# INSTRUCTIONS FOR THE TASK:
In the listing below, find the line with "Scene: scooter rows", then repeat exactly every line from the top through that one.

# SUPPLIED MATERIAL:
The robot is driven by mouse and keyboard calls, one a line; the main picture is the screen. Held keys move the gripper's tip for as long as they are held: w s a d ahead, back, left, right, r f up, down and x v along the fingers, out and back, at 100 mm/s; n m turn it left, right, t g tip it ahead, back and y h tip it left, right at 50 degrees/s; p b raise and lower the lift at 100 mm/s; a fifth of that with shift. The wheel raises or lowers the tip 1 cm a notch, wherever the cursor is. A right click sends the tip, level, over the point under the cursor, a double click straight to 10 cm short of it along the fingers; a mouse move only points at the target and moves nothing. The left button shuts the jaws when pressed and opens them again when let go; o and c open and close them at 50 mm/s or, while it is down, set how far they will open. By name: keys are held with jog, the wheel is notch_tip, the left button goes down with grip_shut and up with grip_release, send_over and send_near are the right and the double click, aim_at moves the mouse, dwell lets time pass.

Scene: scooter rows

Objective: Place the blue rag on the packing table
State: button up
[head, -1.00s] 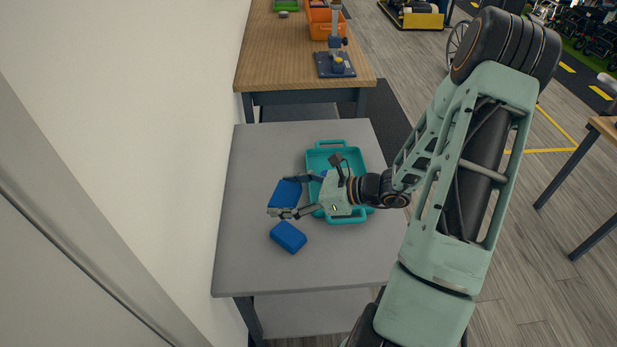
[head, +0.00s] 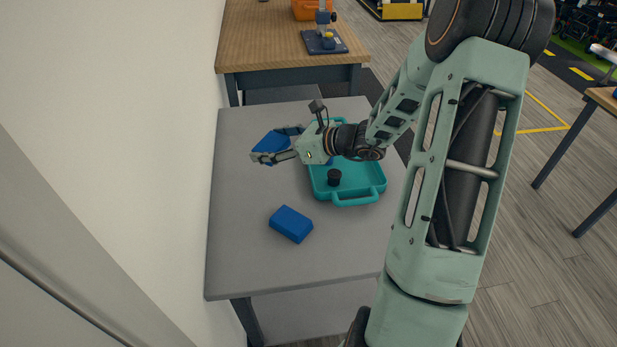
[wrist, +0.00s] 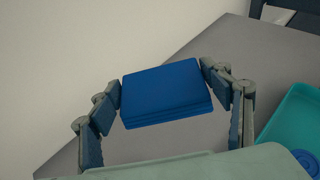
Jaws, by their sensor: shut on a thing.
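A flat, folded blue rag (head: 270,143) is between the two fingers of my gripper (head: 273,148) in the head view. In the wrist view the rag (wrist: 167,92) is held edge to edge between the fingertips of my gripper (wrist: 165,95), lying roughly level. The gripper is over the left far part of a grey-topped table (head: 238,235). The height of the rag above the tabletop is hard to tell. A second blue block-like piece (head: 291,224) lies on the grey top, nearer the front, apart from the gripper.
A white wall (head: 110,120) runs along the left. A wooden-topped table (head: 262,45) stands beyond. The grey table's front is mostly clear.

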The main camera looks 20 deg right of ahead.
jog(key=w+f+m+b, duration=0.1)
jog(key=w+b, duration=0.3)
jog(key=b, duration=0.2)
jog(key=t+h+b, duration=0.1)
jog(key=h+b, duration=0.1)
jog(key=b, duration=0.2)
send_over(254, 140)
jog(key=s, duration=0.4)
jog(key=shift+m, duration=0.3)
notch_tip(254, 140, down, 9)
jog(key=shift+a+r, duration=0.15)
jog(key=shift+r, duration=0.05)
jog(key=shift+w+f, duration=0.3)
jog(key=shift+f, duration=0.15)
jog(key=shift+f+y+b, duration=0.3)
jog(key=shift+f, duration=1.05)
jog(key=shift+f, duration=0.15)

# ANSWER FOR THIS EXERCISE:
The robot is driven by mouse and keyboard calls, one a line; the main picture is the screen. Held keys move the gripper's tip for as long as they are held: w s a d ahead, back, left, right, r f up, down and x v along the fingers, out and back, at 100 mm/s; n m turn it left, right, t g tip it ahead, back and y h tip it left, right at 50 degrees/s; p b raise and lower the lift at 100 mm/s; a fifth of that with shift. The wheel raises or lowers the tip 1 cm a notch, wherever the cursor is. A right click sends the tip, level, over the point under the cursor, a double click straight to 10 cm short of it along the fingers; a mouse move only points at the target and moves nothing. The left button shuts the jaws when pressed and opens them again when let go; o and c open and close them at 50 mm/s or, while it is down, set how far they will open. By name: keys are held with jog, the wheel is notch_tip, the left button goes down with grip_shut and up with grip_release, send_over and send_near are the right and the double click, aim_at moves the mouse, dwell lets time pass.

Scene: scooter rows

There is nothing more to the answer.